Task brief
Stop after the line with "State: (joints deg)": repeat exactly every line before it, beginning with the first, and that line itself.

Supplied data
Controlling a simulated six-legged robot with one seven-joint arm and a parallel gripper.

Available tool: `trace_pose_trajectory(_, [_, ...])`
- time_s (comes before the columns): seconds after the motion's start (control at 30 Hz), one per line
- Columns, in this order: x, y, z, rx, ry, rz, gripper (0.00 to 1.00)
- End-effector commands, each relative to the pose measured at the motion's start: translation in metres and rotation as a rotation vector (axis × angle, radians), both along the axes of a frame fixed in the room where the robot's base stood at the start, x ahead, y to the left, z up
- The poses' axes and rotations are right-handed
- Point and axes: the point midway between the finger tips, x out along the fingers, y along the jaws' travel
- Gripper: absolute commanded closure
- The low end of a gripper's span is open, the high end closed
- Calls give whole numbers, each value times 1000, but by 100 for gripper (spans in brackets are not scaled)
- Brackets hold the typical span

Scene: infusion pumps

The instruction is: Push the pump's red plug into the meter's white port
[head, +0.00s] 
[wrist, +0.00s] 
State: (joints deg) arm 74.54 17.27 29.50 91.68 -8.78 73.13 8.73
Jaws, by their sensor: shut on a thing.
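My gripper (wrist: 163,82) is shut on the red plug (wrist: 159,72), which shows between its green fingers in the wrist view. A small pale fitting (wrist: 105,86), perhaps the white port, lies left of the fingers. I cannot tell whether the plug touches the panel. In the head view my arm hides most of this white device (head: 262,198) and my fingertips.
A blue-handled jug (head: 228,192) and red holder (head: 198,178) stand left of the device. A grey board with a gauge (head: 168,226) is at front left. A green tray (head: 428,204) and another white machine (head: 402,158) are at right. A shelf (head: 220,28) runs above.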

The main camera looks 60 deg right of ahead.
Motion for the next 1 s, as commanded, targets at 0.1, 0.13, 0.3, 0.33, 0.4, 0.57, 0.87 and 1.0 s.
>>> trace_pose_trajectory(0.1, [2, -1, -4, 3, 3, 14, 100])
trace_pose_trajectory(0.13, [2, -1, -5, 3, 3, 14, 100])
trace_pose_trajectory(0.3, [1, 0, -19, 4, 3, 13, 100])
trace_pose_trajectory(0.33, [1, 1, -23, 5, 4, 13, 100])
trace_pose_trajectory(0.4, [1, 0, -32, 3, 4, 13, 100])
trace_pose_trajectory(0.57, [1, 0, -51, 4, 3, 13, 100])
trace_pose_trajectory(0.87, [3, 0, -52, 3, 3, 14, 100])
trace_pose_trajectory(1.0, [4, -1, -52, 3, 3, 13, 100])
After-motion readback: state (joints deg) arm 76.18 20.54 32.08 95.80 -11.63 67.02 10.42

Answer for this exercise
Controlling a simulated six-legged robot with one seven-joint arm and a parallel gripper.

Available tool: `trace_pose_trajectory(_, [_, ...])`
- time_s (comes before the columns): seconds after the motion's start (control at 30 Hz), one per line
- Columns, in this order: x, y, z, rx, ry, rz, gripper (0.00 to 1.00)
- End-effector commands, each relative to the pose measured at the motion's start: translation in metres and rotation as a rotation vector (axis × angle, radians), both along the axes of a frame fixed in the room where the robot's base stood at the start, x ahead, y to the left, z up
- The poses' axes and rotations are right-handed
- Point and axes: the point midway between the finger tips, x out along the fingers, y along the jaws' travel
- Gripper: absolute commanded closure
- The low end of a gripper's span is open, the high end closed
- Calls give whole numbers, each value times 1000, but by 100 for gripper (spans in brackets are not scaled)
- Brackets hold the typical span

Scene: infusion pumps

The instruction is: Push the pump's red plug into the meter's white port
[head, +0.00s] 
[wrist, +0.00s] 
State: (joints deg) arm 74.54 17.27 29.50 91.68 -8.78 73.13 8.73

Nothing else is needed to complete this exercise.